What you are asked to do » Work out how many lines of the data hold the string "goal", and reply with that number alone.

● ● ●

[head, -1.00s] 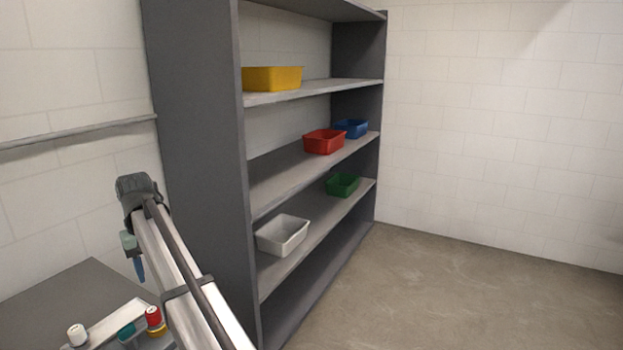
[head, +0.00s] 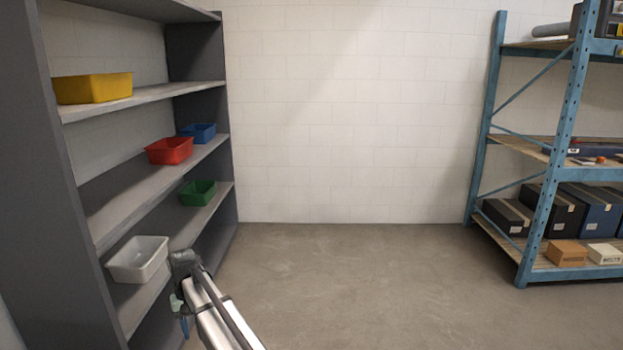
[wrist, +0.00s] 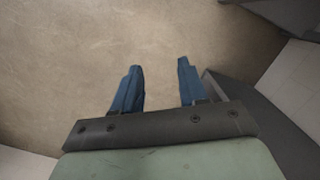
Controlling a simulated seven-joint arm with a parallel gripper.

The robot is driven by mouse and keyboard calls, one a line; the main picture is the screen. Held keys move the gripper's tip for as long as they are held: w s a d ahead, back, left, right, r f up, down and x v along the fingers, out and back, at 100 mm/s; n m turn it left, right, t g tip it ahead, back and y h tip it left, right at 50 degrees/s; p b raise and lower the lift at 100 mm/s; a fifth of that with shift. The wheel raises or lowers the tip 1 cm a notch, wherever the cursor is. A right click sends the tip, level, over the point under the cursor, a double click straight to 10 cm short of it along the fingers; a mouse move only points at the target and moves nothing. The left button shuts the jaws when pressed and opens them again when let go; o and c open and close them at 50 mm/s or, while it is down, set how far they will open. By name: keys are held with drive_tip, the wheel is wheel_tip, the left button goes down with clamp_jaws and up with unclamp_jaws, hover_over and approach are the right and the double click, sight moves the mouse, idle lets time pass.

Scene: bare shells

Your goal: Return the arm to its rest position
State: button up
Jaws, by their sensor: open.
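My arm (head: 215,315) reaches up from the bottom edge of the head view, left of centre. My gripper (head: 184,326) hangs below the arm's end, small and partly hidden there. In the wrist view my gripper (wrist: 158,75) shows two blue fingers spread apart with nothing between them. Bare floor lies beyond the fingers. In the head picture the arm's end overlaps the edge of the grey shelf (head: 65,190), just right of the white bin (head: 138,260); I cannot tell the gap between them.
Yellow (head: 93,88), red (head: 169,151), blue (head: 198,132) and green (head: 197,193) bins sit on the grey shelf. A blue-framed rack (head: 545,200) with boxes stands at the right. The concrete floor (head: 360,270) between is clear.

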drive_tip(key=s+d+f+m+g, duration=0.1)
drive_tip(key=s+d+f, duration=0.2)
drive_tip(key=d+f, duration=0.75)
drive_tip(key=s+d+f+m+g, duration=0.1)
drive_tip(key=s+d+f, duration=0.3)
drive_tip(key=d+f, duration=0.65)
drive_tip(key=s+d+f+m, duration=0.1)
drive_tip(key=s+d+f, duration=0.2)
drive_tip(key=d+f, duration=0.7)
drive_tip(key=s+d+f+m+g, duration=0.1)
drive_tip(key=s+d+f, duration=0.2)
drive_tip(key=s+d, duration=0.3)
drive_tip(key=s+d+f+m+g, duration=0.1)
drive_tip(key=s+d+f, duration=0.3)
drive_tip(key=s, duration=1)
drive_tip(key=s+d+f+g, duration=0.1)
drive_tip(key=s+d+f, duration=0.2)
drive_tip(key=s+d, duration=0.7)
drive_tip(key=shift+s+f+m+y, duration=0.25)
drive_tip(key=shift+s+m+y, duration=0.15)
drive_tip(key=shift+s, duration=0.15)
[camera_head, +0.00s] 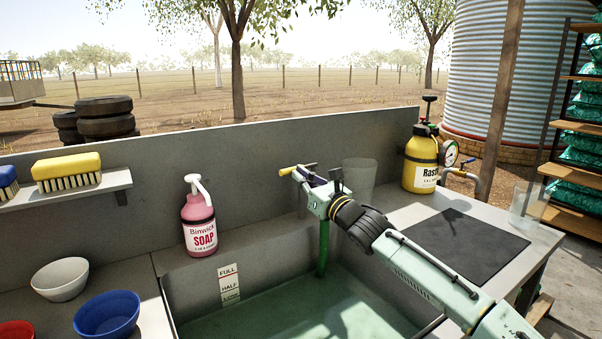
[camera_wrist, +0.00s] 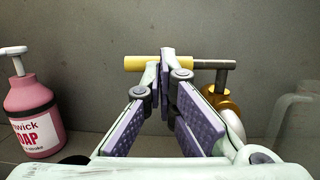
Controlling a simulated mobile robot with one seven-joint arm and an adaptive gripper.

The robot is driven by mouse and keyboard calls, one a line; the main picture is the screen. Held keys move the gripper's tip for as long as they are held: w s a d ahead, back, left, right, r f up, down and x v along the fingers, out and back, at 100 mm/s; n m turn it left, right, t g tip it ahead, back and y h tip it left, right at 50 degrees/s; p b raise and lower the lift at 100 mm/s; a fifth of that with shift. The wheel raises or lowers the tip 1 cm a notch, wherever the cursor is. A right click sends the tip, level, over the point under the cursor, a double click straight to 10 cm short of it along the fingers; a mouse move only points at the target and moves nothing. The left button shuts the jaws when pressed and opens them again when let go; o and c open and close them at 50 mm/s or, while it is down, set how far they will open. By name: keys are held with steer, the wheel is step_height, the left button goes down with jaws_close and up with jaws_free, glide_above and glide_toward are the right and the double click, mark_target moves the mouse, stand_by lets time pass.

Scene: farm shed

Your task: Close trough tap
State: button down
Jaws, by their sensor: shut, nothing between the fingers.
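The tap handle is a bar with a yellow grip (camera_wrist: 143,63) and a grey metal part (camera_wrist: 212,64) to its right, above a brass tap body (camera_wrist: 219,101). In the head view the yellow grip (camera_head: 288,171) shows just left of my gripper (camera_head: 312,180). My gripper (camera_wrist: 161,66) is shut and empty, its fingertips overlapping the grip's right end in the wrist view; I cannot tell whether they touch it. A green hose or pipe (camera_head: 323,248) runs down into the trough (camera_head: 195,284), which holds greenish water. My gripper hides most of the tap in the head view.
A pink soap bottle (camera_head: 199,221) stands left of the tap. A clear cup (camera_head: 359,177) stands behind my arm, and a yellow sprayer (camera_head: 421,163) is farther right. A dark mat (camera_head: 453,246) lies on the right counter. Bowls (camera_head: 107,315) are at left.

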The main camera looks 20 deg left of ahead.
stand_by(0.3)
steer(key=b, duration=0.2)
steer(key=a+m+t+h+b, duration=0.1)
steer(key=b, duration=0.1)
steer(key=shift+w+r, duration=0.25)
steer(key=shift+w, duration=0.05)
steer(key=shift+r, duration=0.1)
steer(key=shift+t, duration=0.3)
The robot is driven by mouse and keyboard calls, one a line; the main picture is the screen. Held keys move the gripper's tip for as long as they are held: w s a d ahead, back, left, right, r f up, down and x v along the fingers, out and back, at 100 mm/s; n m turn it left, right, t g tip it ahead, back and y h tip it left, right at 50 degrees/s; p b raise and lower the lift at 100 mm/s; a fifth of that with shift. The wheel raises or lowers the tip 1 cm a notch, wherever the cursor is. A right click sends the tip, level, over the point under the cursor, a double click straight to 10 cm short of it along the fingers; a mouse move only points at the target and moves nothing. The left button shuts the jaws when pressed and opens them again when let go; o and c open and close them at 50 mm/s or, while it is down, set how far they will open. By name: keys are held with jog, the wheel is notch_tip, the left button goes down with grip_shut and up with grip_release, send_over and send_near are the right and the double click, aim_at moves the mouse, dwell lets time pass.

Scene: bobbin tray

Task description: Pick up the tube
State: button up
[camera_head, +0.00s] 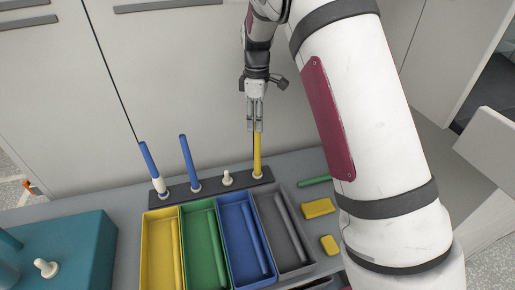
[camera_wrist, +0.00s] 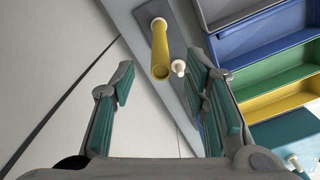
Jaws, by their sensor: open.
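A yellow tube (camera_head: 257,155) stands upright on the right end of a dark peg rack (camera_head: 209,189). Two blue tubes, one at the left end (camera_head: 149,160) and one further right (camera_head: 188,160), stand tilted on the same rack. A bare white peg (camera_head: 227,178) is between the right blue tube and the yellow one. My gripper (camera_head: 255,128) is open just above the yellow tube, fingers pointing down. In the wrist view the yellow tube (camera_wrist: 161,52) lies between the spread fingers, apparently untouched; whether its top is between the fingertips is hard to tell.
Yellow (camera_head: 146,250), green (camera_head: 187,255), blue (camera_head: 230,255) and grey (camera_head: 272,240) trays stand in front of the rack. A green rod (camera_head: 315,182) and two yellow blocks (camera_head: 318,208) lie right of them. A teal box (camera_head: 80,245) is at left. Cabinet fronts rise behind.

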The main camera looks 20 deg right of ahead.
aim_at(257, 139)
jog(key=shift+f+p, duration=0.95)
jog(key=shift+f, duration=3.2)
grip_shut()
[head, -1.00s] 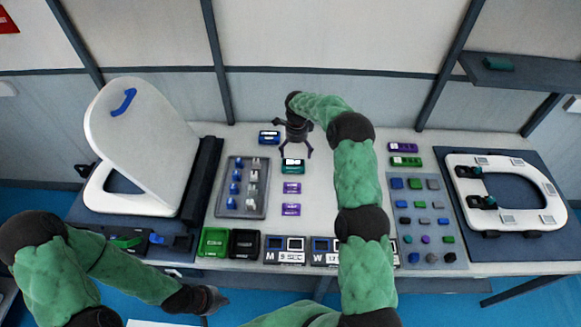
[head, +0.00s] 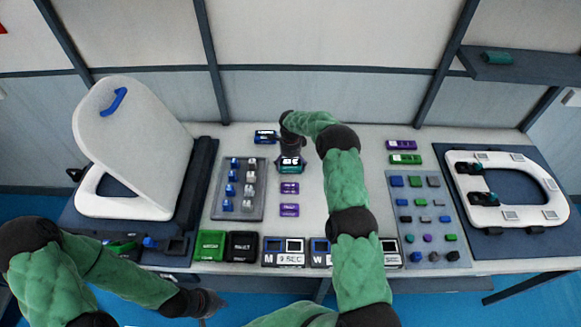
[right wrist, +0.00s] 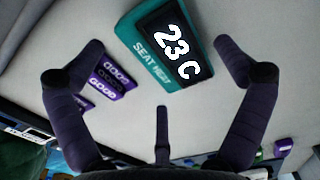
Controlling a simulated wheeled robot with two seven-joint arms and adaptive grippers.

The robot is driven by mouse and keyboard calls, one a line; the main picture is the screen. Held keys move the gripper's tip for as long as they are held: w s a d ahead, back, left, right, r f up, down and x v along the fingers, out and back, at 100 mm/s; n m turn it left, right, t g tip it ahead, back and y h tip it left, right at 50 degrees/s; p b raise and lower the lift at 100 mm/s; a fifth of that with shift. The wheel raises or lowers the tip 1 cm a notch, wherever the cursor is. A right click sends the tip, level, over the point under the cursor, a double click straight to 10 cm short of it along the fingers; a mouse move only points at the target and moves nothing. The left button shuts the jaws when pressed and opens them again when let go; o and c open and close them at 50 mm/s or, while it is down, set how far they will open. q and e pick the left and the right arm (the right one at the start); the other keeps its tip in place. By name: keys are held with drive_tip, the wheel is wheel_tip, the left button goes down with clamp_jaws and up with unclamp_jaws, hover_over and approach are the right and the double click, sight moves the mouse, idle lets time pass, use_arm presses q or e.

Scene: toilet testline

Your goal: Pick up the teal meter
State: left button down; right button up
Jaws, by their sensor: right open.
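The teal meter (head: 290,169) lies on the table left of centre, partly covered by my right gripper in the head view. In the right wrist view the teal meter (right wrist: 137,38) shows a dark screen reading "23 C" and the words "SEAT HEAT". My right gripper (head: 290,158) is just above the meter, pointing down. Its fingers (right wrist: 160,68) are spread wide, one to each side of the meter, with gaps between. Nothing is held. My left gripper (head: 208,302) is low at the front left, away from the meter; its fingers are not clear.
A blue meter (head: 265,136) stands just behind and left. A grey tray (head: 216,210) with blue and white pieces is at left. Bare table (head: 325,185) lies to the right.

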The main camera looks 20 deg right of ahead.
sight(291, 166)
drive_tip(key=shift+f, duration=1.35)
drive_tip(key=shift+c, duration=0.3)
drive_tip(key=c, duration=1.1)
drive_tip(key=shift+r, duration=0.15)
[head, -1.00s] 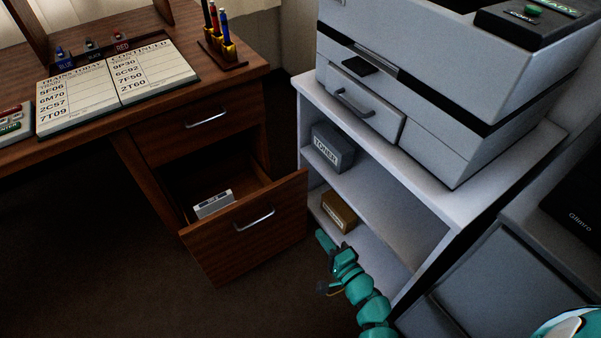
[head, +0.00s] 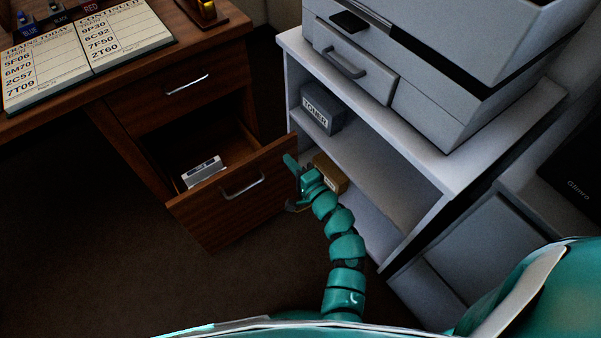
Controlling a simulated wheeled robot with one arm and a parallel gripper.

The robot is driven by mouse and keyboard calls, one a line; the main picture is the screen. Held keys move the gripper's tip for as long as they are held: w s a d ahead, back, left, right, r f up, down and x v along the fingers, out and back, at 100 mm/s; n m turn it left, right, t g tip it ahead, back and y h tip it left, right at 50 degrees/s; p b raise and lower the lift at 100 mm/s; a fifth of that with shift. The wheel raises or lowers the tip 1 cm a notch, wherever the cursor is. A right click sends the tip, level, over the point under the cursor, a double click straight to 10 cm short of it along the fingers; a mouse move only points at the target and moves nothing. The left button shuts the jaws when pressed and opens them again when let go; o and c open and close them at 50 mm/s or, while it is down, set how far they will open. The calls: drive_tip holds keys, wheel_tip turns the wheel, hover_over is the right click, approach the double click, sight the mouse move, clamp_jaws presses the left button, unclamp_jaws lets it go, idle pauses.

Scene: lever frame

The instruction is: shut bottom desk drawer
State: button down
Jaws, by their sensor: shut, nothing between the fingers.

● ● ●

Answer to this problem » 2